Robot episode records
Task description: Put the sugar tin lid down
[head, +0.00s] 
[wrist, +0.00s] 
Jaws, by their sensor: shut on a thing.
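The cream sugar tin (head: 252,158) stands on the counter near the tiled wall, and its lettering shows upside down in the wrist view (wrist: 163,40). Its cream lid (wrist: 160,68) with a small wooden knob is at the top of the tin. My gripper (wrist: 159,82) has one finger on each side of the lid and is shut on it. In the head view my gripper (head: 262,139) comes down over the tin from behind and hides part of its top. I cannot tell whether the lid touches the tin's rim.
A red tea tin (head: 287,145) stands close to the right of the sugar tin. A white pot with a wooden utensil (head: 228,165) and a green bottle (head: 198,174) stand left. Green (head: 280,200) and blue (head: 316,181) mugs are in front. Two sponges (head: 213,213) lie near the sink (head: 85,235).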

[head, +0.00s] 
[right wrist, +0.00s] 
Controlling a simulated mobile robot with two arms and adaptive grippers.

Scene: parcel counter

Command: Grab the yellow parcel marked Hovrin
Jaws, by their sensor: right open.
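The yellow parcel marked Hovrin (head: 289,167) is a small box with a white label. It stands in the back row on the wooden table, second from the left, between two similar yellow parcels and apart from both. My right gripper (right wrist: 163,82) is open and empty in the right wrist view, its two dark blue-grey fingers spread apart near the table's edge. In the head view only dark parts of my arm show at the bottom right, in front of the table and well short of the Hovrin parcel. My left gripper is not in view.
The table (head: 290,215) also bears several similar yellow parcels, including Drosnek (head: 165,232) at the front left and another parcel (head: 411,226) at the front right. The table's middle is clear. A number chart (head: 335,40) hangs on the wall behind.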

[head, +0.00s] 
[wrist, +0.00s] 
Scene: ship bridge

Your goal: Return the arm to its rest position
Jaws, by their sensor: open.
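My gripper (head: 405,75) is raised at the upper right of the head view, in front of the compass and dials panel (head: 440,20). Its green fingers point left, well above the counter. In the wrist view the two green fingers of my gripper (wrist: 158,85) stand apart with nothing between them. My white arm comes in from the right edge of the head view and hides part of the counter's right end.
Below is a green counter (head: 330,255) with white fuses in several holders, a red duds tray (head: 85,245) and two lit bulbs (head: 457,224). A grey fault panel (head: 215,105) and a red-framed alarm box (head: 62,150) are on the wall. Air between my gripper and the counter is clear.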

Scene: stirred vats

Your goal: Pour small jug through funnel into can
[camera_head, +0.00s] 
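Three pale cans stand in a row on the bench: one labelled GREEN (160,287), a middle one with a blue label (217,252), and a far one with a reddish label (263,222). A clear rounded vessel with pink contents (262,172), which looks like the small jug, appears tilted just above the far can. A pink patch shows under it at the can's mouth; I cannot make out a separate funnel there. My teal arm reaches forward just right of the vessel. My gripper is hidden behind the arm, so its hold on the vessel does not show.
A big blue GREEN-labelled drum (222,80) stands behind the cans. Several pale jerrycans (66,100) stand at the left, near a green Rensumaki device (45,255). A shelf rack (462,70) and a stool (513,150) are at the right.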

_GIVEN EXERCISE:_ Transcribe all of the entries without altering anything.

_EXPECTED ANSWER:_
Task description: Put the sugar tin lid down
[head, +0.00s] 
[wrist, +0.00s] 
Jaws, by their sensor: shut on a thing.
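The cream sugar tin (head: 252,158) stands on the counter near the tiled wall, and its lettering shows upside down in the wrist view (wrist: 163,40). Its cream lid (wrist: 160,68) with a small wooden knob is at the top of the tin. My gripper (wrist: 159,82) has one finger on each side of the lid and is shut on it. In the head view my gripper (head: 262,139) comes down over the tin from behind and hides part of its top. I cannot tell whether the lid touches the tin's rim.
A red tea tin (head: 287,145) stands close to the right of the sugar tin. A white pot with a wooden utensil (head: 228,165) and a green bottle (head: 198,174) stand left. Green (head: 280,200) and blue (head: 316,181) mugs are in front. Two sponges (head: 213,213) lie near the sink (head: 85,235).

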[head, +0.00s] 
[right wrist, +0.00s] 
Controlling a simulated mobile robot with two arms and adaptive grippers.

Scene: parcel counter

Command: Grab the yellow parcel marked Hovrin
Jaws, by their sensor: right open.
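The yellow parcel marked Hovrin (head: 289,167) is a small box with a white label. It stands in the back row on the wooden table, second from the left, between two similar yellow parcels and apart from both. My right gripper (right wrist: 163,82) is open and empty in the right wrist view, its two dark blue-grey fingers spread apart near the table's edge. In the head view only dark parts of my arm show at the bottom right, in front of the table and well short of the Hovrin parcel. My left gripper is not in view.
The table (head: 290,215) also bears several similar yellow parcels, including Drosnek (head: 165,232) at the front left and another parcel (head: 411,226) at the front right. The table's middle is clear. A number chart (head: 335,40) hangs on the wall behind.

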[head, +0.00s] 
[wrist, +0.00s] 
Scene: ship bridge

Your goal: Return the arm to its rest position
Jaws, by their sensor: open.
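My gripper (head: 405,75) is raised at the upper right of the head view, in front of the compass and dials panel (head: 440,20). Its green fingers point left, well above the counter. In the wrist view the two green fingers of my gripper (wrist: 158,85) stand apart with nothing between them. My white arm comes in from the right edge of the head view and hides part of the counter's right end.
Below is a green counter (head: 330,255) with white fuses in several holders, a red duds tray (head: 85,245) and two lit bulbs (head: 457,224). A grey fault panel (head: 215,105) and a red-framed alarm box (head: 62,150) are on the wall. Air between my gripper and the counter is clear.

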Scene: stirred vats

Your goal: Pour small jug through funnel into can
[camera_head, +0.00s] 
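Three pale cans stand in a row on the bench: one labelled GREEN (160,287), a middle one with a blue label (217,252), and a far one with a reddish label (263,222). A clear rounded vessel with pink contents (262,172), which looks like the small jug, appears tilted just above the far can. A pink patch shows under it at the can's mouth; I cannot make out a separate funnel there. My teal arm reaches forward just right of the vessel. My gripper is hidden behind the arm, so its hold on the vessel does not show.
A big blue GREEN-labelled drum (222,80) stands behind the cans. Several pale jerrycans (66,100) stand at the left, near a green Rensumaki device (45,255). A shelf rack (462,70) and a stool (513,150) are at the right.

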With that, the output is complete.